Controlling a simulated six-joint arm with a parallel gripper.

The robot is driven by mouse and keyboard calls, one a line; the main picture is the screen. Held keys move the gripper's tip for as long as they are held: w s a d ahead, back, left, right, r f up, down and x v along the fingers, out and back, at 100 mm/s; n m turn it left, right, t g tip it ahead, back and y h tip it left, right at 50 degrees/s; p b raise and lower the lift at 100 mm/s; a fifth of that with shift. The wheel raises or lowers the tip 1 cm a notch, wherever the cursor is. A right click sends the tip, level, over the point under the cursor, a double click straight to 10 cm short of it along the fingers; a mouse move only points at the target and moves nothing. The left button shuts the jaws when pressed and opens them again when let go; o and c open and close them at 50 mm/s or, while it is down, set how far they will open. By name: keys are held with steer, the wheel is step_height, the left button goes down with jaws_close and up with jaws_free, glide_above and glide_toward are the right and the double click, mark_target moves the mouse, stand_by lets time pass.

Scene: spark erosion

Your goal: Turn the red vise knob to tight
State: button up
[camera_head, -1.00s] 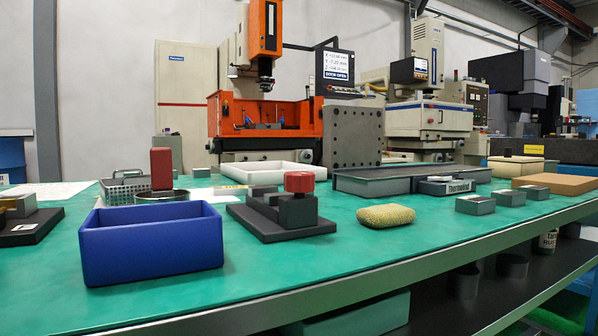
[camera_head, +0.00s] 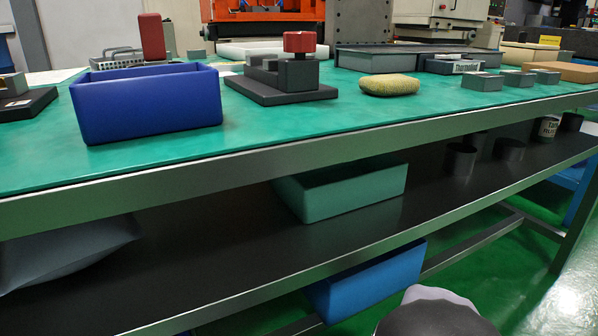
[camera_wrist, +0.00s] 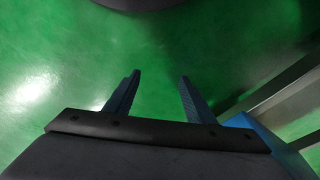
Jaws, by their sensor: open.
=======
Retype the whole listing exactly and leave the pictures out.

> Written response
Controlling a simulated six-joint arm with a parallel gripper.

The robot is driven by mouse and keyboard calls, one a line; the main picture is the screen. Held keys move the gripper's tip for as long as they are held: w s a d ahead, back, left, right, r f up, down and x v along the fingers, out and back, at 100 mm/s; n m turn it left, right, t g tip it ahead, back and y h tip it left, right at 50 degrees/s; p b raise and lower the lift at 100 mm/s; a fifth of that with shift. The wheel raises or lowers the tip 1 cm a notch, wherever the cursor is. A right click sends the tip, level, over the point under the cursor, a double click straight to 10 cm short of it along the fingers; a mouse move only points at the target and moves nothing. The left button shuts the jaws when pressed and opens them again when let go; o and c open and close them at 50 mm/s or, while it is down, set how far they will open. By name: keys are held with steer, the wheel is step_height, the left button goes down with jaws_close and up with jaws_free, glide_above and glide_toward are the right and the double click, mark_target moves the mouse, stand_by lets time pass.

Scene: spark erosion

Your goal: Turn the red vise knob to tight
State: button up
[camera_head, -1.00s] 
[camera_head, +0.00s] 
[camera_wrist, +0.00s] 
Jaws, by their sensor: open.

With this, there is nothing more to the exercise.